In der Welt von US-Fotograf Charlie Engman ist jeder Tag ein Muttertag, denn Kathleen McCain Engman ist für ihn zugleich Muse, Model und Enigma. Sein Bildband MOM ist beileibe kein Familienalbum, sondern inszenierte Kunst und Auseinandersetzung mit der ganz persönlichen Mutter-Sohn-Dynamik – ein cooles, spannendes und inspirierendes Projekt…
Yes, I can! – Kathleen McCain Engman gehört definitiv in die Kategorie „Super-Mom”

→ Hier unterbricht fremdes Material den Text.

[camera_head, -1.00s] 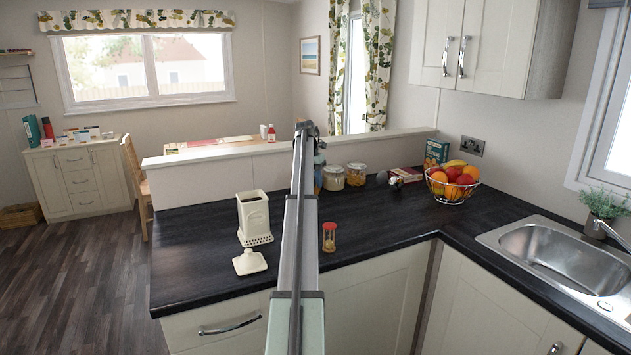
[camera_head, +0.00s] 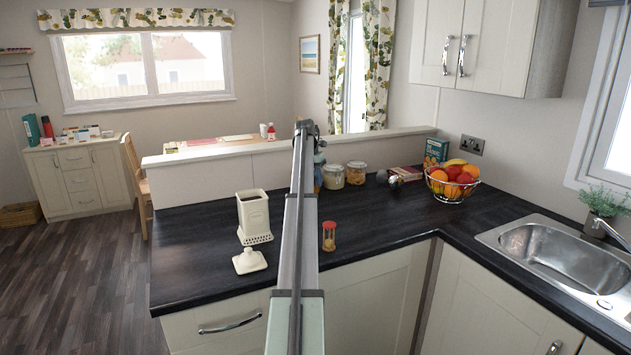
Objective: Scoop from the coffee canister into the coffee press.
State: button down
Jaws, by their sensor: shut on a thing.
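A tall cream canister (camera_head: 254,218) stands open on the dark worktop, left of my arm. Dark brown contents show at its mouth, and it has a lattice pattern near its base. A cream lid (camera_head: 250,262) lies on the worktop in front of it. I cannot make out a coffee press or a scoop. My own arm runs up the middle of the view and hides part of the worktop. I cannot make out my gripper or what it holds.
Behind are a bluish object (camera_head: 319,172), partly hidden, and two glass jars (camera_head: 333,176). A fruit basket (camera_head: 453,193) and sink (camera_head: 552,254) are to the right. The worktop's left part is clear.

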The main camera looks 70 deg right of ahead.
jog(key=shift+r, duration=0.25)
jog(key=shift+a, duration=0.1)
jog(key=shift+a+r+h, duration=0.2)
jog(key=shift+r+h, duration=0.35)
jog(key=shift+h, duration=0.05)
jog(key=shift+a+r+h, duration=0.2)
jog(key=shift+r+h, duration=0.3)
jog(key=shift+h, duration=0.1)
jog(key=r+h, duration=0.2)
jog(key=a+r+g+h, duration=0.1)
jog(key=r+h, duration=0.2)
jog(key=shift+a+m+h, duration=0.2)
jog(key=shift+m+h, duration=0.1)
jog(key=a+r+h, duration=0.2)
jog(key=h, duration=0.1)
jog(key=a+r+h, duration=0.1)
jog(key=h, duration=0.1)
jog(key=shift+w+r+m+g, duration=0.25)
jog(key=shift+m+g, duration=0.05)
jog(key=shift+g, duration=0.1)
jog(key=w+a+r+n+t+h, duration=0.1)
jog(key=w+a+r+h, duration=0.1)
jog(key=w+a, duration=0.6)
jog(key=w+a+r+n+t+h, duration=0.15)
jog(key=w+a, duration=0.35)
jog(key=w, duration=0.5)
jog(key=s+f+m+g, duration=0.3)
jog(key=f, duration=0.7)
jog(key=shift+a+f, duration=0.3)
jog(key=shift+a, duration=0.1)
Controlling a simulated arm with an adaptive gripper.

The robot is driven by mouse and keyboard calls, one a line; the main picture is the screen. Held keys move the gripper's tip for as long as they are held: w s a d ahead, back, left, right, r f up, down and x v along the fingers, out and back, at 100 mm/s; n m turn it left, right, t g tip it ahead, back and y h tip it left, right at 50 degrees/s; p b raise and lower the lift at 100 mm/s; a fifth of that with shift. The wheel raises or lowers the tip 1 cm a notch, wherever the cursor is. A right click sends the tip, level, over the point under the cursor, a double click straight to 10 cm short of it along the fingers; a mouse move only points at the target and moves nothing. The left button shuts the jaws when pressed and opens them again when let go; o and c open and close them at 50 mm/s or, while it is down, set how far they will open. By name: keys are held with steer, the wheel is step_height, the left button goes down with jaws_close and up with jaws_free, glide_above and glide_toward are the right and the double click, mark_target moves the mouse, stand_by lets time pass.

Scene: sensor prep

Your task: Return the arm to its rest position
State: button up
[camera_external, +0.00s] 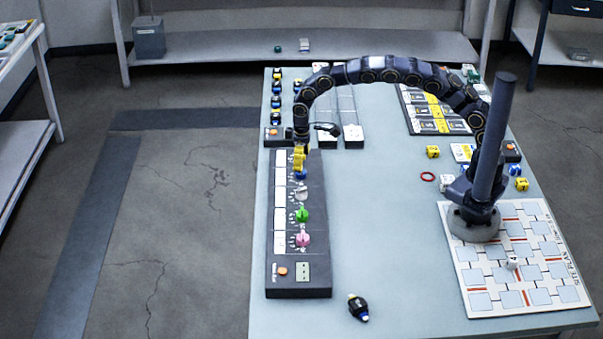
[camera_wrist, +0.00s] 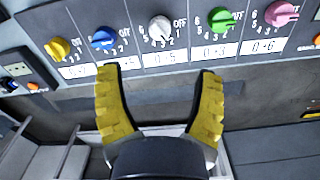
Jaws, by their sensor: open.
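My gripper (camera_wrist: 158,110) has yellow padded fingers spread apart with nothing between them in the wrist view. In the external view my gripper (camera_external: 299,157) hangs down at the far end of the dark knob panel (camera_external: 312,281), close to the blue knob (camera_external: 300,174). The arm arches back to its base at the right side of the table. In the wrist view the panel carries a yellow knob (camera_wrist: 58,48), a blue knob (camera_wrist: 103,38), a white knob (camera_wrist: 160,28), a green knob (camera_wrist: 222,20) and a pink knob (camera_wrist: 282,13). The fingers look apart from the knobs.
A white grid board (camera_external: 480,300) lies around my base. A small dark and yellow object (camera_external: 358,307) lies near the table's front edge. The table's middle (camera_external: 385,230) is clear.

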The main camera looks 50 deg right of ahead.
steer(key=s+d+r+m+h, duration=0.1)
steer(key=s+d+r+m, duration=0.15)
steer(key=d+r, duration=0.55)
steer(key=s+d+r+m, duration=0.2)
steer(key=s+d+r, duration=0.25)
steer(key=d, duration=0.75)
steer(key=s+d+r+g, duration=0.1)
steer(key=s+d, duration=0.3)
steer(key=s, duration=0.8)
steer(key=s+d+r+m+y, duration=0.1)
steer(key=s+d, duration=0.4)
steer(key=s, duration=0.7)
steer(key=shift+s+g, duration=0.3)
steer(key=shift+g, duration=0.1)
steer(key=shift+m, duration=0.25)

Private Schnappschüsse auf ihrem Instagram-Account beweisen: Kathleen McCain Engman kann tatsächlich lächeln, ja sogar herzlich lachen. Das ist beruhigend, wenn man zuvor die Publikation ihres Sohnes durchgeblättert hat, in der eine vorwiegend mürrisch erscheinende Dame zu sehen ist – das Schlagwort resting bitch face, von der FAZ einst als „Phänomen des genervten Aussehens bei absolut neutralem Gesichtsausdruck” umschrieben, wäre hier gar nicht so weit hergeholt. Aber der Bildband MOM ist ja auch kein herziges Familienalbum – es geht um Inszenierung, Rollenspiele und die Aufarbeitung einer ganz persönlichen Beziehung.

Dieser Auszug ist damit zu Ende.